Part of a student’s education at Wake Forest is exposure to new ideas and experiences. As parents, you can help reinforce the importance of ‘stretch’ experiences that might take your student out of his or her comfort zone and help them explore and discover something new. There are some great events happening this week that might broaden their cultural awareness.
Encourage your first year students to attend at least one of these. And encourage them not to just go and listen – but talk to some of the other people there, presenters as well as participants, ask questions about the issues and become more informed about things that are new to you. Here are some of the cultural awareness events of the coming week:
On Tuesday, February 12th at 5:00 pm in the Byrum Welcome Center, Helena Maria Viramontes of Cornell University will be speaking to the theme of the 50th year of integration at Wake Forest University. Her lecture is titled, “In the Openness of Others: Sensual Practices, Cultural Specificity, and a Movement Towards Tolerance.”

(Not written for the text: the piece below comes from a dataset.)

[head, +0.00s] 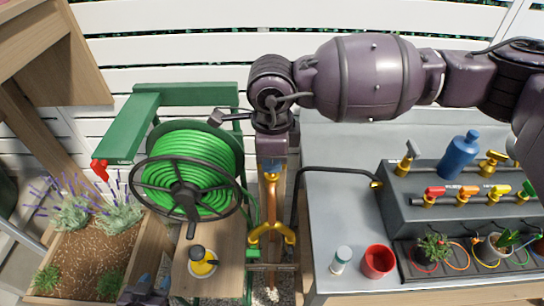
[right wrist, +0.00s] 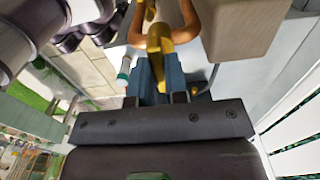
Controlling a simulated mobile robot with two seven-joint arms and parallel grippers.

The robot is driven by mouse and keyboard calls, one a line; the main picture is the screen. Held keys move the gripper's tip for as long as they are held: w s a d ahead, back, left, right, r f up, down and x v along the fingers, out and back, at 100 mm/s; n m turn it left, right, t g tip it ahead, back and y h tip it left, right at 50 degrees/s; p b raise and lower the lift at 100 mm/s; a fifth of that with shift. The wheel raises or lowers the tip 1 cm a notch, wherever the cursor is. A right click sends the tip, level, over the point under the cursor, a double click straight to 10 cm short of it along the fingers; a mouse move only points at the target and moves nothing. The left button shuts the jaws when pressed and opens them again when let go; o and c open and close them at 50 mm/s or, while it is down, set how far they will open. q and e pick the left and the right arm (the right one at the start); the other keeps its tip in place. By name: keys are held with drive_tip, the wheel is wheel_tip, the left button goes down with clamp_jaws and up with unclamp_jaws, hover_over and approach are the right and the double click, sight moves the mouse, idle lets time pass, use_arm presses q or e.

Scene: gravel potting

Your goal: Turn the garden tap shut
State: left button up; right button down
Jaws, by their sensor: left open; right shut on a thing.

On Wednesday, February 13th at 7 pm in ZSR Auditorium 404, students can come out and hear a story of commitment to values and courage. Dr. Bob Zellner was born and raised in south Alabama to a Ku Klux Klan family but spent years bringing Civil Rights to the forefront. He will speak about his memoir, “The Wrong Side of Murder Creek”.
On Thursday, February 14th at 4 pm in Room 404 ZSR Auditorium, Marc Spindelman, Professor of Law at the Ohio State University, will speak about Amendment One and his work in Ohio on repealing their similar marriage amendment and passing an Equal Rights Amendment.
On Friday, February 15th, from 5:45-8:00 pm in 17 Reynolda Hall, students can join Hillel and GSSA for a home-cooked Shabbat dinner.
Finally, on Saturday, February 16th from 1-5 pm on the Reynolda Patio, students are invited to celebrate the Chinese New Year Festival of 2013 at Wake Forest University. We will have authentic cuisine, dances, games, and much more.
Those are just a sampling of some of the events of the week. A full list is available on the University Calendar. Speaking in more general terms, we hope you’ll encourage your students to sample a variety of cultural activities this semester. Here are some suggestions:
- The departments of Art, Music, and Theatre and Dance host events and activities in addition to providing world-class instruction in the fine and performing arts.
- Most college students love to venture off campus for the occasional meal. And while Winston-Salem can’t boast the same kind of culinary diversity as a large city, there are still opportunities to sample foods from many different cultures. Never tried Irish food? Go to Finnegans Wake and try a Scotch Egg. How about sampling some soul food at Sweet Potatoes? Or Indian cuisine at Nawab? Smitty’s Notes is a local web site with links to restaurants by type or your student can check out Urbanspoon (or use the Urbanspoon app for mobile phones).
- February is Black History Month, and part of Wake Forest’s history is the participation of college students in lunch counter sit ins in downtown Winston-Salem to protest segregation. This month, students can explore and learn about this part of history by visiting the International Civil Rights Museum in Greensboro, NC.
- Explore another part of Wake Forest’s history and make a road trip to the Wake Forest Birthplace Museum in the town of Wake Forest, NC (near Raleigh). The newly-built museum addition hosts artifacts from Wake Forest’s past.
- Our own Museum of Anthropology on campus has a vast array of exhibits from other cultures.
And let’s not forget, there are students on campus whose backgrounds, religions, nationalities, and experiences are different from your student’s. Does your student know an international student? If not, talk to one of them who live on their hall or are in one of their classes and try to get to know them better. Does your student have questions about what it is like to live in another country/be a different religion or race/identify with the LGBTQ community? Have an authentic, civil and open dialogue with another person. Often when we get to know others who are different than we are, we discover the richness of their culture AND we find that we have a lot more in common than we do differences.
Your students will be entering a workforce where their colleagues, bosses, and direct reports might come from many different backgrounds and perspectives. Our students will be better prepared to work and lead in those teams if they develop their intercultural competence now, in the safe environment of college. This can be a major competitive advantage in the hiring process. So encourage your students to explore this month and reflect on those new experiences!